Impossible Country

In 2005 I met theater director and producers Mahayana Landowne working on Rounding Third at Millbrook Playhouse. Before she came on to direct the show, members of the Millbrook company had said that we would get a long. We did.

Over the years following we lost touch.

Fast forward five years and I find myself back in NYC working as a theater and dance designer. I applied for a job I found on one of the theater websites – made it through the companies artistic teams interviews and had the final interview with the director.

On my way to meet with her, giant portfolio in hand, the subway stopped before my stop . Apparently the rain had gotten so severe it flooded the tunnel. I popped out and gave the director a call.

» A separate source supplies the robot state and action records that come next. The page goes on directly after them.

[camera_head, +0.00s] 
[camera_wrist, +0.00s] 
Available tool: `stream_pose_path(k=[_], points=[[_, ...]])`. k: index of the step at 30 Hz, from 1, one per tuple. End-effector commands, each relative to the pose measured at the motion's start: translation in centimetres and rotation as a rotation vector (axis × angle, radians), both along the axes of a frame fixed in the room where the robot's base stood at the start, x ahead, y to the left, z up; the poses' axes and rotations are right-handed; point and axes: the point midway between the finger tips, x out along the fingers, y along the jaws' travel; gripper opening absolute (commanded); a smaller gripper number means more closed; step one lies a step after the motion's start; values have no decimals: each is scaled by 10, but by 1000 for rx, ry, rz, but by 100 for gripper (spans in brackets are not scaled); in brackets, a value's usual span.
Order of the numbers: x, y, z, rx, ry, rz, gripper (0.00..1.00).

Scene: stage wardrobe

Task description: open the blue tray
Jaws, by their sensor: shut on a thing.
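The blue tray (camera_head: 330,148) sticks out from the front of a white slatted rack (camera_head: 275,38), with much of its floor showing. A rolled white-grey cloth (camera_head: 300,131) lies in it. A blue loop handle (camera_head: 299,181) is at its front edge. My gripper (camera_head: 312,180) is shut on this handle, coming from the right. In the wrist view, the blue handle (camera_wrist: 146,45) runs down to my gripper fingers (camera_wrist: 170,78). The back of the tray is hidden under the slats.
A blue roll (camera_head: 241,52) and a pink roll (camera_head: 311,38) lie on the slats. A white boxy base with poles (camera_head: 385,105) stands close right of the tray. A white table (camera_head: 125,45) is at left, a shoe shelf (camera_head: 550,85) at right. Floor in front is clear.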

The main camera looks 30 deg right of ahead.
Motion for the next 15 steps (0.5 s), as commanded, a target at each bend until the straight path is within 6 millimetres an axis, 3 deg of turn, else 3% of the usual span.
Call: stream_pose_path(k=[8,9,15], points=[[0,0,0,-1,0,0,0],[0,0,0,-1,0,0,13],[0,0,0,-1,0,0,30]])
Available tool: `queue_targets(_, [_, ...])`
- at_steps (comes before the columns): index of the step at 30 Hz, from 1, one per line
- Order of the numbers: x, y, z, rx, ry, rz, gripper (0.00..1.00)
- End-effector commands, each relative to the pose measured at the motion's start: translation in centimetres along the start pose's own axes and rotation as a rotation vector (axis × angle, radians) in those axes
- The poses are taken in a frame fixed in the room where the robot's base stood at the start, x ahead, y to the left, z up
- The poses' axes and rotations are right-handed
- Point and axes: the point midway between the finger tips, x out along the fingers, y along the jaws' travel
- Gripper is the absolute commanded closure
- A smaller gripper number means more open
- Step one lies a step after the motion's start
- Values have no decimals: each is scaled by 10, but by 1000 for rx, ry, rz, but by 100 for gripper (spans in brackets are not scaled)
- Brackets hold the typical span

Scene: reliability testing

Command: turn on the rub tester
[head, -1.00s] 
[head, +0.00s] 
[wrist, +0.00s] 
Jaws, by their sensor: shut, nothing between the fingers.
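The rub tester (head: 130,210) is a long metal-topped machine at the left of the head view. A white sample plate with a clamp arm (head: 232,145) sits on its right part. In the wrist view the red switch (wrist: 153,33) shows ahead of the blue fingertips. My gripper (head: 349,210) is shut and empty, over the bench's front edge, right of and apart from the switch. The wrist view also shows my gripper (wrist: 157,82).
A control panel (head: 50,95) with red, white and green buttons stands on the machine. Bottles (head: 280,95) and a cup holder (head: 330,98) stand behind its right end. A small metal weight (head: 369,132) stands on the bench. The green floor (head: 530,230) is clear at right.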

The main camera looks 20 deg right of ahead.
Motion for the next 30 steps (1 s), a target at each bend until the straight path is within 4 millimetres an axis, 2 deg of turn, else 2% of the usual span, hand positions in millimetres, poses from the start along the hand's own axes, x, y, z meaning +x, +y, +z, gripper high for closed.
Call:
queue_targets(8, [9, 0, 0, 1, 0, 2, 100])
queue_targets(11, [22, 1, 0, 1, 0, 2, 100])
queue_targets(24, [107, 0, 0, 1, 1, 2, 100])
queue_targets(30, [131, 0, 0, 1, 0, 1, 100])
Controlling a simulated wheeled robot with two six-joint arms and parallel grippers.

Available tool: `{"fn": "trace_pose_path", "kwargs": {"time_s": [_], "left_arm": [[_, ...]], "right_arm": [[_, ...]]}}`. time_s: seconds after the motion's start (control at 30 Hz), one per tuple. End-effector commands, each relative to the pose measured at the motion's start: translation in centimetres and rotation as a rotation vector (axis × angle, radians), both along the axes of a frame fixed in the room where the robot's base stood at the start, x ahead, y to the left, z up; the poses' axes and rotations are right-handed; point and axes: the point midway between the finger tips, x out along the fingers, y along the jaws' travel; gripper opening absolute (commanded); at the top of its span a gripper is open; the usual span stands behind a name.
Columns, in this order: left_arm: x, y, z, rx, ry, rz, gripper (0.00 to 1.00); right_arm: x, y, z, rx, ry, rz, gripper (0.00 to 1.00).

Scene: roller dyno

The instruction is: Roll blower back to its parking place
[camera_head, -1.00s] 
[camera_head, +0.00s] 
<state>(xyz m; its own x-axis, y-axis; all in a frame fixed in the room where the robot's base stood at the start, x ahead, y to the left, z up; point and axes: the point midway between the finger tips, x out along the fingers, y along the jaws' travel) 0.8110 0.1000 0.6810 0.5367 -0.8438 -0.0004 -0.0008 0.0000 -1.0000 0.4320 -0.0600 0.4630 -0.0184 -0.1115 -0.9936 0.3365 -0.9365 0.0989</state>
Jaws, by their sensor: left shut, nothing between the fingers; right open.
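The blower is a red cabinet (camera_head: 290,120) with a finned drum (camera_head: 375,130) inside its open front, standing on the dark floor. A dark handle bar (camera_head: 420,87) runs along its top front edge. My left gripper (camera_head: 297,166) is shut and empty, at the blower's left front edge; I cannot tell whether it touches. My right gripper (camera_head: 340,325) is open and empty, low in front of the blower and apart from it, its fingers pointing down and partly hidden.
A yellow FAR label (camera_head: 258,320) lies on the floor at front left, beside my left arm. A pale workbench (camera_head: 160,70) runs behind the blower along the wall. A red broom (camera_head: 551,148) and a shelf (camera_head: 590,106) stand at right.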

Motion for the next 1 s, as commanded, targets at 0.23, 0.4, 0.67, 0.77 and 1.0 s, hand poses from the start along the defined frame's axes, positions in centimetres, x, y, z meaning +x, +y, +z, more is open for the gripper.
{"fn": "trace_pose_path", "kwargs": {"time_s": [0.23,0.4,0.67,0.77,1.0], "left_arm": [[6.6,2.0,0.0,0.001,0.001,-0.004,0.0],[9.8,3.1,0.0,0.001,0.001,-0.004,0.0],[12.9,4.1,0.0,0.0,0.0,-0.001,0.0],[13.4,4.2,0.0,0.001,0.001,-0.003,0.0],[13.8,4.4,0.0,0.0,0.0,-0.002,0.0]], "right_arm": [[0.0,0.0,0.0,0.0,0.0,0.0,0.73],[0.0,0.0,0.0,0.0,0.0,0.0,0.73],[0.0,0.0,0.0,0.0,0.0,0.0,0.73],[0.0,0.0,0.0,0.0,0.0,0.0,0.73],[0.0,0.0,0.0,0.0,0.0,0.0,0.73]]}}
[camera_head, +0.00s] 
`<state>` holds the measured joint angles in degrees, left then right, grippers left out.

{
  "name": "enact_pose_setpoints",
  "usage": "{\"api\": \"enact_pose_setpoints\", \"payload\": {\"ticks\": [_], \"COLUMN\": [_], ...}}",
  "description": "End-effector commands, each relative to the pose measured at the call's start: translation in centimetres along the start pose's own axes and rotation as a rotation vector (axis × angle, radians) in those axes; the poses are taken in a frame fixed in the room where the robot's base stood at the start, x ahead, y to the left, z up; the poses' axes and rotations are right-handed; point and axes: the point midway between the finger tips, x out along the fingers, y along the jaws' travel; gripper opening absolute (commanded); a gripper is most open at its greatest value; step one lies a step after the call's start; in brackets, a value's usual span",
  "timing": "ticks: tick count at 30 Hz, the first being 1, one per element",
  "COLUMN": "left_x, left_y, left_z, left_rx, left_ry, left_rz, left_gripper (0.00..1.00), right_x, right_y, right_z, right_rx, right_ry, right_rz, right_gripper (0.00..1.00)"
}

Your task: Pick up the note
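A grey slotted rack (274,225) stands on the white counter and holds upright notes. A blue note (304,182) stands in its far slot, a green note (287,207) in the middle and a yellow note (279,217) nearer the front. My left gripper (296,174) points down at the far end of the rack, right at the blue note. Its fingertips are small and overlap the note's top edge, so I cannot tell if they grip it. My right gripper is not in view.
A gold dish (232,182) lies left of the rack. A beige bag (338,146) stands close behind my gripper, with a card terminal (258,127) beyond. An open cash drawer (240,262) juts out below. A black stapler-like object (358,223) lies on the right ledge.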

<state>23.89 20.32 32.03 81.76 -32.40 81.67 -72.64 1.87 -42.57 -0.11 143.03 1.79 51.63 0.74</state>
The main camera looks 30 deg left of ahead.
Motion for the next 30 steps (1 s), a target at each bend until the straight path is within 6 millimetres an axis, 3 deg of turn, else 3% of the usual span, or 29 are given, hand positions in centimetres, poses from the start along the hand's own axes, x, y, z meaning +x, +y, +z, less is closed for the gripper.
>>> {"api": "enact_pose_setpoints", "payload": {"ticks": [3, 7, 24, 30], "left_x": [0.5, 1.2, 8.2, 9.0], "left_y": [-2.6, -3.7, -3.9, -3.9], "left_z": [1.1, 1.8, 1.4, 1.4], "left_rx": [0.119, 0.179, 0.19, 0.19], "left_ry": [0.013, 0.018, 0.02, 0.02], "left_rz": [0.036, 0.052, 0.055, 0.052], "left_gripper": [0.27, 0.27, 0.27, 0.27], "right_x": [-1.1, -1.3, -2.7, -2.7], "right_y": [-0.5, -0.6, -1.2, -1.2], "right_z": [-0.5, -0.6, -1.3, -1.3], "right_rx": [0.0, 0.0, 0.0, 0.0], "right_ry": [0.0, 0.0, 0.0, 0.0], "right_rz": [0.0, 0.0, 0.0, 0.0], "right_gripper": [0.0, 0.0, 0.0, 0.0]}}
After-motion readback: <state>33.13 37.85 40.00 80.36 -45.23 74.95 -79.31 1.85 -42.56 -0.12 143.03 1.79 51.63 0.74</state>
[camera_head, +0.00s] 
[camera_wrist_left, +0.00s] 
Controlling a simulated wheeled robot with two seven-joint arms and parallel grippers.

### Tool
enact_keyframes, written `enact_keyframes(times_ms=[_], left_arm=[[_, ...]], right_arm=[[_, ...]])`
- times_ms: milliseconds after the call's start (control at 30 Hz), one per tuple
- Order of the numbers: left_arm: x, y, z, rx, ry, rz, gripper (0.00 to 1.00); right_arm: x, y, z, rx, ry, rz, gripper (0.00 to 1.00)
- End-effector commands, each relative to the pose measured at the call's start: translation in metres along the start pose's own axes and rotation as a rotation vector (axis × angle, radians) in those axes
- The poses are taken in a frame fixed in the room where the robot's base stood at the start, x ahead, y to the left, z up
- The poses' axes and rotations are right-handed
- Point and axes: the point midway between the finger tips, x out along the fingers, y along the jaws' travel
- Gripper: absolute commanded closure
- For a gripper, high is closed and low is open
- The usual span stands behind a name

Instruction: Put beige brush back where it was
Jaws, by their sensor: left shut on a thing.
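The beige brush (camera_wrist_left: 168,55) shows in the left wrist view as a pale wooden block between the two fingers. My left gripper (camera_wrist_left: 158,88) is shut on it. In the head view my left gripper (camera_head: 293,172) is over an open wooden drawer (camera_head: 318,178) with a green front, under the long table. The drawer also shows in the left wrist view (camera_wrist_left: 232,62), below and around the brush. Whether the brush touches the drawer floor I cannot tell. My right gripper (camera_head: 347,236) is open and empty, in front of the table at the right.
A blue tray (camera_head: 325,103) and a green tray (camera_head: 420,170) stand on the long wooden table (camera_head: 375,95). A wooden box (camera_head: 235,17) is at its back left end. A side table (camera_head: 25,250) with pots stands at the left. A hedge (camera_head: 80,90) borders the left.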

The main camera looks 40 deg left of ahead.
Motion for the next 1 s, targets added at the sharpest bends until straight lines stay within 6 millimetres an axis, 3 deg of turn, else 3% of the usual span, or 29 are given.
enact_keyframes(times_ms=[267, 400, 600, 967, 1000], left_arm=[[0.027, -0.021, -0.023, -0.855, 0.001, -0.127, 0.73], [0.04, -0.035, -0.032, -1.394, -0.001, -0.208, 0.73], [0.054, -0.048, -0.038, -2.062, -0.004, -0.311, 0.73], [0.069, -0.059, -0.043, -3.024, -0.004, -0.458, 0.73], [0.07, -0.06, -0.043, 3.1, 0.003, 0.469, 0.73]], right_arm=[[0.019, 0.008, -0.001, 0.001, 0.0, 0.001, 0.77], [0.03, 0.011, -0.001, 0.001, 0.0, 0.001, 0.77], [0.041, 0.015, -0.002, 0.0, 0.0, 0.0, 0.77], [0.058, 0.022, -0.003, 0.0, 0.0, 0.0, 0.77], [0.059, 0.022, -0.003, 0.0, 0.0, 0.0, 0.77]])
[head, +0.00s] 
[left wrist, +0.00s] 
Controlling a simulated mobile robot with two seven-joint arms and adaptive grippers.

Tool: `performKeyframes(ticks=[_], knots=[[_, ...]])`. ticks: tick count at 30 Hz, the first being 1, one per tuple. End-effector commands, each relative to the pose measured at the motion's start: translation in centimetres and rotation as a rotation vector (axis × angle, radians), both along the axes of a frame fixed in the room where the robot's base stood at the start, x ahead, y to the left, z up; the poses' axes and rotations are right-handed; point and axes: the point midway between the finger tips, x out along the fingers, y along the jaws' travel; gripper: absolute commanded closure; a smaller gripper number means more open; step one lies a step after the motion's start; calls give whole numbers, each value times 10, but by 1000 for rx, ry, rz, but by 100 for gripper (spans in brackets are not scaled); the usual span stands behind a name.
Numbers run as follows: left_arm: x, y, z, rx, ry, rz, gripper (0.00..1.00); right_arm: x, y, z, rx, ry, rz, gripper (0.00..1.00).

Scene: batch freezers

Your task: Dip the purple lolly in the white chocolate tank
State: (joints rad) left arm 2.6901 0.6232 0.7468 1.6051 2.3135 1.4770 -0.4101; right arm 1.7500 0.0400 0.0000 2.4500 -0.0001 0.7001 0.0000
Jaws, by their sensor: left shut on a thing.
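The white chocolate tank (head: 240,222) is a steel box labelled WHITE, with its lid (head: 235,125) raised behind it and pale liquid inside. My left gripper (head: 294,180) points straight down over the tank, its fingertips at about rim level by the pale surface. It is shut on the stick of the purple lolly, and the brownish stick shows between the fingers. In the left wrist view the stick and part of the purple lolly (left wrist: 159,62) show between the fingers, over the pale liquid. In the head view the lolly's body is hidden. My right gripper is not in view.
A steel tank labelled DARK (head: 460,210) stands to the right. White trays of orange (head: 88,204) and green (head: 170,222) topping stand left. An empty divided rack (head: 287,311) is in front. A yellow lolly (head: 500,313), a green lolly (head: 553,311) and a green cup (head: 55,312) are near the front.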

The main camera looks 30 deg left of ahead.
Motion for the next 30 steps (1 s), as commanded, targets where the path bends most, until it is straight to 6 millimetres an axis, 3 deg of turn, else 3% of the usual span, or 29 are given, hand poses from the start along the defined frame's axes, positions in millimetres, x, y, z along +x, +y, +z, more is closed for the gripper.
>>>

After deciding we couldn’t meet that night – she offered that I come to her house for dinner. I immediately thought “that was a little forward” – not knowing I was talking to Yana. Wanting the job I took her up on her offer and came over a few days later.

Yana opened the door. I was shocked. Big hugs ensued. I was also pleasantly surprised by a pewter necklace featuring ‘the man’ – the emblem of Burning Man. We had discussed Burning Man often working on Rounding Third – she had not been yet & I thought she would really enjoy & get something out of it.

During the interview I was not treated differently in the least – she put me through the ringer. I was unsure if I got the job until the last minute, but I did.

Impossible Country, a devised & interactive performance project, examined the experiences of refugees starting new lives in New York City. It was inspired by the diverse set of true stories of individual refugees from Parkistan, Iraq, Columibia, Egypt, Rwanada, Columbia, Serbia & Russia.

“Impossible Country explores what it means to leave behind everything you know and start anew.” – Mud/Bone website.

I worked in collaboration with the company to discover a costume design that would reflect the individual personalities and diversity of their clothing heritage, which at the same time used color to unify their new experience.

At the time I felt that these design choices were appropriate. I’ve since changed my mind. I feel that there should be elements that unite them as refugees & New Yorkers as well as elements that set them apart as individuals with different backgrounds.

Each performer had one costume for the duration of the show. I would change that now.  If we started with these muted costumes and then slowly brought them into something contemporary and pedestrian, the design could of worked better as a metaphor for their journey from refugees living in the fringes, not interacting with the rest of NYC, into full participants of New York’s vibrant community.